GIVEN DATA =>

........

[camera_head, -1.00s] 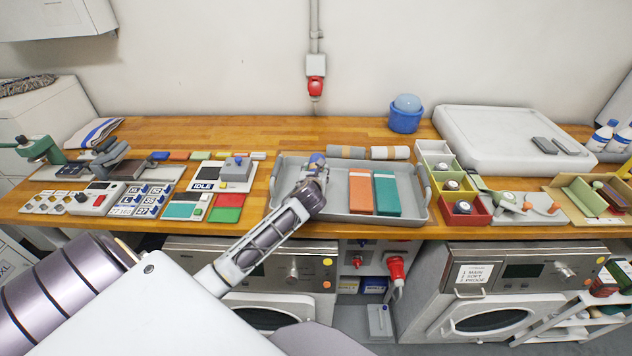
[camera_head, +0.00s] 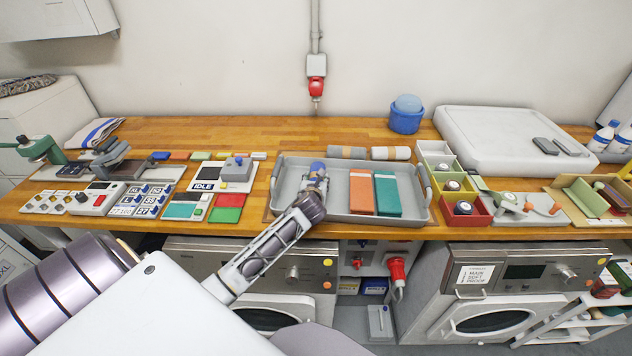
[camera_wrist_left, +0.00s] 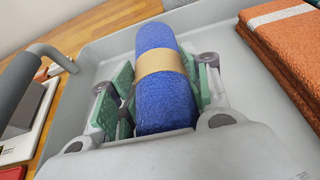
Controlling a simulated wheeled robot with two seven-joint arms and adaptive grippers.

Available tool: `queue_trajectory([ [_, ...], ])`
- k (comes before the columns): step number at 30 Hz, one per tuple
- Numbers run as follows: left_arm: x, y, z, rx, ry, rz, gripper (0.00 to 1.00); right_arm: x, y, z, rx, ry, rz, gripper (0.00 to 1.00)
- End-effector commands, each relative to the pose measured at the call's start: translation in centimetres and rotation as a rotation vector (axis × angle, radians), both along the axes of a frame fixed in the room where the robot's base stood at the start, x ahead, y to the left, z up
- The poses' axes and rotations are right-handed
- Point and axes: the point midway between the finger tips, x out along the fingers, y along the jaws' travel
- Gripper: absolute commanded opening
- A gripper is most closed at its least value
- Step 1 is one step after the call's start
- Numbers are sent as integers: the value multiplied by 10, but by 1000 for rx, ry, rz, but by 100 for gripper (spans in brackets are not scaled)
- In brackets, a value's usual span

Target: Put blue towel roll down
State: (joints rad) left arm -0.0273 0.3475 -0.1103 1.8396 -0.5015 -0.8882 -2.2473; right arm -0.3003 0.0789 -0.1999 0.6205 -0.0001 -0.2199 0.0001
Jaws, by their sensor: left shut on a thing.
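The blue towel roll (camera_wrist_left: 165,85) has a tan paper band around its middle. In the left wrist view it lies between the green pads of my left gripper (camera_wrist_left: 163,88), which is shut on it. In the head view the roll's blue end (camera_head: 318,167) shows at the tip of my left gripper (camera_head: 316,178), over the left part of the grey tray (camera_head: 345,216). I cannot tell whether the roll touches the tray floor. My right gripper is not in view.
A coloured bin (camera_head: 438,148) stands to the right.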

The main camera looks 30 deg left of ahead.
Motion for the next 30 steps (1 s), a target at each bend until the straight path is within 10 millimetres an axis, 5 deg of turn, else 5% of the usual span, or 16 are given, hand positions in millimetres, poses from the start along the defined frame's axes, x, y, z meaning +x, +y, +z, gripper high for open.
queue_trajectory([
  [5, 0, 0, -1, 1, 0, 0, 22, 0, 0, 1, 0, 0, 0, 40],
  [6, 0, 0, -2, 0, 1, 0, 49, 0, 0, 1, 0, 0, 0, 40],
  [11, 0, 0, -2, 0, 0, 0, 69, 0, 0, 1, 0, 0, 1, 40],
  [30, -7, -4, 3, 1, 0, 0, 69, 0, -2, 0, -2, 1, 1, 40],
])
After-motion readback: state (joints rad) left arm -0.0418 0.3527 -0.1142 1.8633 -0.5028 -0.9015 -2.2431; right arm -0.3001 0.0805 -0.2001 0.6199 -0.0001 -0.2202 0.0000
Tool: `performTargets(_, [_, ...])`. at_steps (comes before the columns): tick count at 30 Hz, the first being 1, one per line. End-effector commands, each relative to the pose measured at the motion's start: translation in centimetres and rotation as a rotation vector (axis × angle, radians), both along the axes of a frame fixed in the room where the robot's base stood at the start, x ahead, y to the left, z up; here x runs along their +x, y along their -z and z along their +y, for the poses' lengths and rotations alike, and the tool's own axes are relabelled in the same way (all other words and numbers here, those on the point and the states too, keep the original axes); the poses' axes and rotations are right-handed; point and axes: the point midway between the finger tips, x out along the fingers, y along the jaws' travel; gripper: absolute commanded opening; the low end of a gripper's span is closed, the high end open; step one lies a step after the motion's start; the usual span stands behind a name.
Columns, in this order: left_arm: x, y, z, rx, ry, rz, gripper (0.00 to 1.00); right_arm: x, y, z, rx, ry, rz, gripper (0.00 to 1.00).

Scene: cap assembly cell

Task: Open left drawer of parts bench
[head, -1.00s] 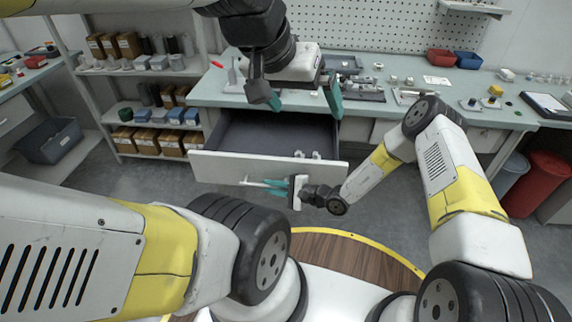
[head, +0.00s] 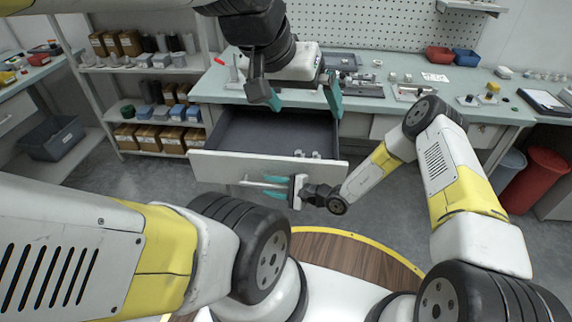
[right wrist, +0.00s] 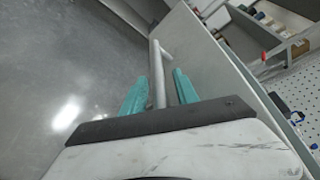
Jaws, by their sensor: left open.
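The parts bench's left drawer (head: 225,165) is pulled out in the head view, its dark inside showing. A bar handle (head: 262,184) runs along its white front; the bar (right wrist: 157,80) also shows in the right wrist view. My right gripper (head: 274,188) is at the handle, with its teal fingers on either side of the bar. In the right wrist view my right gripper (right wrist: 160,88) has its fingers apart, with gaps beside the bar. My left gripper (head: 305,98) is open and empty above the drawer's back, near the bench's front edge.
The bench top (head: 215,92) carries small parts, trays and a red bin (head: 441,57). Small pieces lie in the drawer at its front right. A shelf rack (head: 150,72) stands at left, and a red waste bin (head: 540,180) at right. Grey floor lies around the drawer.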

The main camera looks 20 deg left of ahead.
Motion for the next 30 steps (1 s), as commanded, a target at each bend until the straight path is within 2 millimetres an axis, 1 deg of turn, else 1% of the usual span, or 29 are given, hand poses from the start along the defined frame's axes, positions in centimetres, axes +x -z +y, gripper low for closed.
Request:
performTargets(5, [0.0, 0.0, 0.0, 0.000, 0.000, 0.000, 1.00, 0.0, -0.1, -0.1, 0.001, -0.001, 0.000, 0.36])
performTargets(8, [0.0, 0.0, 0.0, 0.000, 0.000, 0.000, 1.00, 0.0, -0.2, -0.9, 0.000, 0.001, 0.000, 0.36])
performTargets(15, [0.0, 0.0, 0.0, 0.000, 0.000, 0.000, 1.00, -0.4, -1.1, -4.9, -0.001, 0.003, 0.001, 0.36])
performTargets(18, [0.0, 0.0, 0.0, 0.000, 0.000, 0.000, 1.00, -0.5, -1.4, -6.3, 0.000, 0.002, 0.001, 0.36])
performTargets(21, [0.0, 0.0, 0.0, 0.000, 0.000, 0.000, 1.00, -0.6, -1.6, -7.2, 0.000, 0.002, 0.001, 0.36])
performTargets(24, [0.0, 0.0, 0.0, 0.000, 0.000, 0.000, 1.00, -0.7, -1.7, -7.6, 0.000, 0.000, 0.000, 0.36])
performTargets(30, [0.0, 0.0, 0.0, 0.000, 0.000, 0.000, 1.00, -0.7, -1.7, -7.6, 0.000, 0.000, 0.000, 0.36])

........

TASK BRIEF => From the line containing "- The poses'" down to the line containing "The main camera looks 30 deg left of ahead." in the material above, reproduce every line exactly, including the two end lines.

FINAL ANSWER =>
- The poses' axes and rotations are right-handed
- Point and axes: the point midway between the finger tips, x out along the fingers, y along the jaws' travel
- Gripper: absolute commanded opening
- A gripper is most closed at its least value
- Step 1 is one step after the call's start
- Numbers are sent as integers: the value multiplied by 10, but by 1000 for rx, ry, rz, but by 100 for gripper (spans in brackets are not scaled)
- In brackets, a value's usual span

Target: Put blue towel roll down
State: (joints rad) left arm -0.0273 0.3475 -0.1103 1.8396 -0.5015 -0.8882 -2.2473; right arm -0.3003 0.0789 -0.1999 0.6205 -0.0001 -0.2199 0.0001
Jaws, by their sensor: left shut on a thing.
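The blue towel roll (camera_wrist_left: 165,85) has a tan paper band around its middle. In the left wrist view it lies between the green pads of my left gripper (camera_wrist_left: 163,88), which is shut on it. In the head view the roll's blue end (camera_head: 318,167) shows at the tip of my left gripper (camera_head: 316,178), over the left part of the grey tray (camera_head: 345,216). I cannot tell whether the roll touches the tray floor. My right gripper is not in view.
A coloured bin (camera_head: 438,148) stands to the right.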

The main camera looks 30 deg left of ahead.

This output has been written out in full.